Q: Please describe your latest book, The New Financial Deal: Understanding the Dodd-Frank Act and Its (Unintended) Consequences (Wiley, 2011).How do you hope it adds to or changes the conversation about the Act?
A: When the Dodd-Frank Act was first enacted, many observers contended that it was an incoherent, sprawling mess. I argue in The New Financial Deal that this actually is not true. The Dodd-Frank Act has two very well-defined objectives. The first objective is to better regulate the instruments and institutions of contemporary finance—the "instruments" refer to derivatives and other sophisticated financial contracts, and the institutions are the giant banks like Citigroup and JPMorgan Chase. The goal is to limit the risk of these instruments and institutions. The second objective is to limit the destruction caused in the event one of these institutions does indeed fail, as Bear Stearns, Lehman Brothers and AIG did in 2008.
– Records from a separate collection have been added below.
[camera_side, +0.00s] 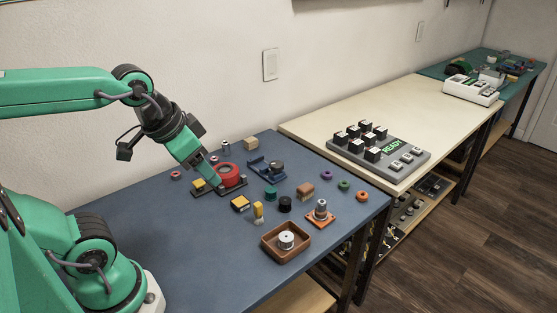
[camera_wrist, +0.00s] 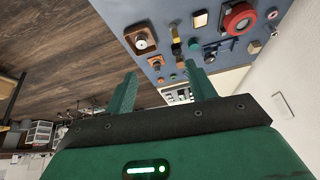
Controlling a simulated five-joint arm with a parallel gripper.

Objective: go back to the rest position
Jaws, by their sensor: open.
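My gripper (camera_side: 214,181) reaches down over the blue table from the left in the side view. In the wrist view my gripper (camera_wrist: 164,88) shows two green fingers spread apart, with nothing held between them. In the side view the fingertips overlap the dark plate carrying a red ring-shaped part (camera_side: 230,173); I cannot tell whether they touch it. The red part also shows at the top right of the wrist view (camera_wrist: 239,18). A yellow block (camera_side: 198,185) lies just left of the fingertips.
The blue table (camera_side: 190,255) holds a brown tray (camera_side: 270,251) with a silver spool, an orange base (camera_side: 321,222), a dark blue fixture (camera_side: 262,168) and several small coloured parts. A cream table (camera_side: 430,110) with a READY keypad (camera_side: 380,153) stands to the right. The table's front left is clear.

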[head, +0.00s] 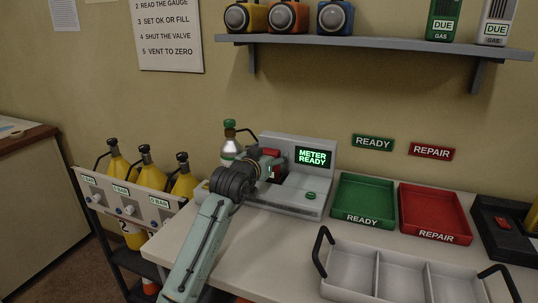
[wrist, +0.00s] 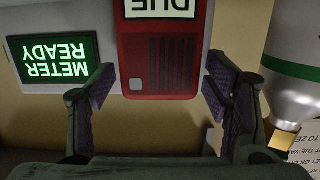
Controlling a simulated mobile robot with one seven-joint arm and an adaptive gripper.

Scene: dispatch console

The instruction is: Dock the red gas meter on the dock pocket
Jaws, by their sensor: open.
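The red gas meter (wrist: 187,62) with a white DUE label appears upside down in the wrist view, between my gripper's (wrist: 160,88) two spread fingers. Gaps show between the fingers and the meter's sides. In the head view my gripper (head: 266,166) is at the left part of the grey dock console (head: 297,196). Only bits of the red meter (head: 272,153) show there behind the gripper. The console's screen (head: 311,157) reads METER READY in green. The dock pocket is mostly hidden by my gripper, so how the meter sits in it cannot be told.
A gas cylinder (head: 231,146) with a green top stands close behind my gripper, and at the wrist view's right edge (wrist: 296,75). A green READY tray (head: 364,219) and red REPAIR tray (head: 436,234) lie to the right. A grey divided carrier (head: 349,266) stands in front.

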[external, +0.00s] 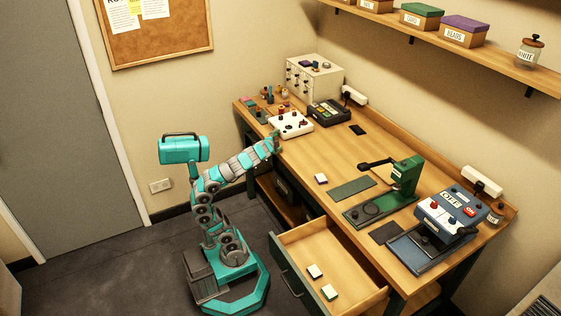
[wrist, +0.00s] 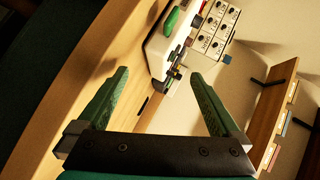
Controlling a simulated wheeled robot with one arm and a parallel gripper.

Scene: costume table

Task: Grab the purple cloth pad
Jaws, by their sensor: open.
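A small pale pad (external: 321,178) with a dark, possibly purple side lies on the desk left of a dark green mat. Two more small pale pads, one nearer the back (external: 315,271) and one nearer the front (external: 329,292), lie in the open drawer. At this size I cannot tell which pad is purple. My gripper (external: 276,140) is at the desk's front edge, beside the white control box and well to the left of the pads. In the wrist view my gripper (wrist: 160,78) is open, with nothing between its green fingers. No pad can be made out there.
The drawer (external: 318,252) stands pulled out below the desk (external: 325,152). The white control box (external: 291,124), a dark device (external: 328,112), a green press (external: 403,180) and a blue machine (external: 448,215) stand on the desk. Mid-desk is mostly clear.

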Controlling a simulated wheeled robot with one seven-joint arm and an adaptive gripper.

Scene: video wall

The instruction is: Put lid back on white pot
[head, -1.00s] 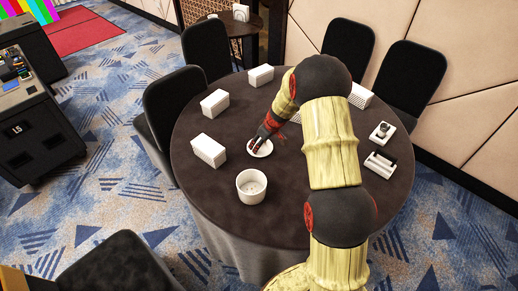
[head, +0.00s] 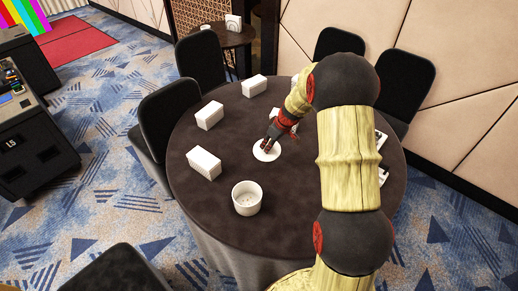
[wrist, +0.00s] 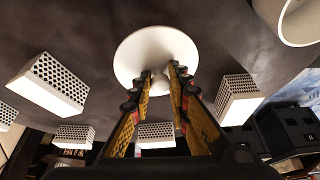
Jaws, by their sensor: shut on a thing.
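The lid (head: 265,156) is a white round disc near the middle of the dark round table. In the wrist view the lid (wrist: 135,50) sits at the fingertips of my gripper (wrist: 160,72). The fingers are shut on its small knob, which they mostly hide. In the head view my gripper (head: 269,145) is over the lid; how far the lid is above the cloth is hard to tell. The white pot (head: 247,203) stands upright and open-topped near the table's front, below and left of the lid. Part of the pot (wrist: 294,30) shows at the wrist view's upper right.
Several white perforated boxes stand on the table (head: 215,222), including one (head: 204,164) left of the pot. Small items at the right are partly hidden by my arm. Black chairs (head: 168,115) surround the table. Bare cloth lies between lid and pot.

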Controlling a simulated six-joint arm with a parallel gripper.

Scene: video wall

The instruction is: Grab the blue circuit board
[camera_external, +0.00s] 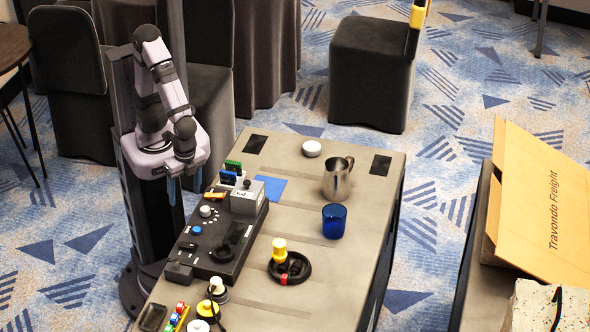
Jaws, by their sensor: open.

In my view, the two objectives are precisely the right objectives. Unfortunately, the strategy for addressing them is deeply problematic. Rather than attempting to reduce the dominant position of the largest banks, the Dodd-Frank Act establishes a partnership between the government and the largest financial institutions. I have tried to draw attention to the dangers of this "corporatist" approach—which is often called "corporatism"—and to encourage regulators to rely on bankruptcy when a systemically important financial institution fails, rather than on the ad hoc, regulatory intervention contemplated by the Dodd-Frank Act.
Q: What are you working on now?
A: I'm working on two different kinds of project at the moment. The first is a short, quirky little book defending the truth of Christianity; the second is a series of articles, and possibly a book, trying to develop a general theory of when bankruptcy should be an option for people, places or things. One of the things I've concluded in working on the bankruptcy project is that the arguments for allowing states or countries to file for bankruptcy are much like the arguments for consumer bankruptcy (think of state lawmakers as somewhat like teenagers with a credit card), which are quite different from the reasons we allow corporations to file for bankruptcy.
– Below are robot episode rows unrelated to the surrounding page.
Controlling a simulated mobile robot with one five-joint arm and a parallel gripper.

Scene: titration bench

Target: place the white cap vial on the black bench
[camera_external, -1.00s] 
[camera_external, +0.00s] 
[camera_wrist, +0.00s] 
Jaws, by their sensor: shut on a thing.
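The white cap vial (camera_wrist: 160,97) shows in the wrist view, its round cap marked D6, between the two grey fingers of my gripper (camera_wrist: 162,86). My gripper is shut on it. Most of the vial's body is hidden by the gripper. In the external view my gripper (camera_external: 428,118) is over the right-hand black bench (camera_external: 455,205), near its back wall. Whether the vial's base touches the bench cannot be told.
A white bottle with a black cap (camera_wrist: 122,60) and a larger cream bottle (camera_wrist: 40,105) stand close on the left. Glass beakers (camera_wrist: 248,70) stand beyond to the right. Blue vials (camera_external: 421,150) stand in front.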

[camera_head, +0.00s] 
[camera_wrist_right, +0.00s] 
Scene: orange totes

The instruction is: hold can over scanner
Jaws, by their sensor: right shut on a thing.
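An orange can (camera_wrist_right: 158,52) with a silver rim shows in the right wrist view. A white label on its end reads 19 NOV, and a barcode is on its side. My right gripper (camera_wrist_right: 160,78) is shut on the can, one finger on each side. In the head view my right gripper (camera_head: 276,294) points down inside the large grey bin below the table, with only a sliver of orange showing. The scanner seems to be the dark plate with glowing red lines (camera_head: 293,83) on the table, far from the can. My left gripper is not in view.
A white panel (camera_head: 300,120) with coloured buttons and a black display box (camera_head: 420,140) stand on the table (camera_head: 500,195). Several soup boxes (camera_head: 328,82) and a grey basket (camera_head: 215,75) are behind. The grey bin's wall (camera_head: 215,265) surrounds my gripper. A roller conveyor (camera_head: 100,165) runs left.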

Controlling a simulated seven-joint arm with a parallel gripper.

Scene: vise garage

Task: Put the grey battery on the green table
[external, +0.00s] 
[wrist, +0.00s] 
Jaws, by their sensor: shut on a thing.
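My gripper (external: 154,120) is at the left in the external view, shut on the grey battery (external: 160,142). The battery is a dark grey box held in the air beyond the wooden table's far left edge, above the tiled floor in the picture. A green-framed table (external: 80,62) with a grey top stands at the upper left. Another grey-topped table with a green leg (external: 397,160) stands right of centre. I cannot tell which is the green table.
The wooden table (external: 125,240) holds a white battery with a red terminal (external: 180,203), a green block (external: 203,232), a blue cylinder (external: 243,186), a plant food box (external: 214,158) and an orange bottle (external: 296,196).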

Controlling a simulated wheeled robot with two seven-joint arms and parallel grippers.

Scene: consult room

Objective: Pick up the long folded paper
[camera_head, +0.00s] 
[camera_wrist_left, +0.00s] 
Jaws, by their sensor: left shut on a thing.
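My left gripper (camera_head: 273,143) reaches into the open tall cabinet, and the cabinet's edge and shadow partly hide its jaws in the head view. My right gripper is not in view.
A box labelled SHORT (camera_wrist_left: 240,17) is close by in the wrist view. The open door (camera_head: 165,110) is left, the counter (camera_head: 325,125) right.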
Q: What is your fondest memory of working at Duane Morris?
A: I have so many fond memories of working at Duane Morris that it's hard to choose just one. Among my best memories are the informal late afternoon meetings in Dave Sykes' office, as we plotted out strategy in the Allegheny International bankruptcy case. Dave would lean back in his chair, and a group of us (I was the most junior) would share ideas and debrief on the latest bizarre twist in a very unusual case. The meetings reinforced the sense of team unity, and that everyone's ideas were valuable. I also have very warm memories of the annual retreats the Firm had in the Poconos back in those days.
Q: How did working at Duane Morris change your ideas about practicing law?
A: The biggest impression Duane Morris left was the sense of teamwork I alluded to earlier—the idea that practicing law well requires teamwork and relationships of trust. I was in awe of the partners I worked with in the reorganization department, but I never for a moment thought that the associates were simply carrying water for giants. We were part of a team.
Q: Tell us about your work with religion and the law and how it came to be?
A: I'm something of an oddity among legal scholars—an evangelical Christian who's also a law professor—and I suspected from the beginning that there must be a connection between my faith and my legal scholarship. I wrote about the relationship between the two occasionally in my first decade or so in legal scholarship, but then I started to write much more actively about these issues a little less than a decade ago. I think one reason for this was a sense of unease with the way evangelicals were trying to use the secular law in "culture wars" battles. I also was intrigued by the fact that while Christianity figured so prominently in public debate, there was very little evidence of Christianity or Christian perspectives in the leading law journals.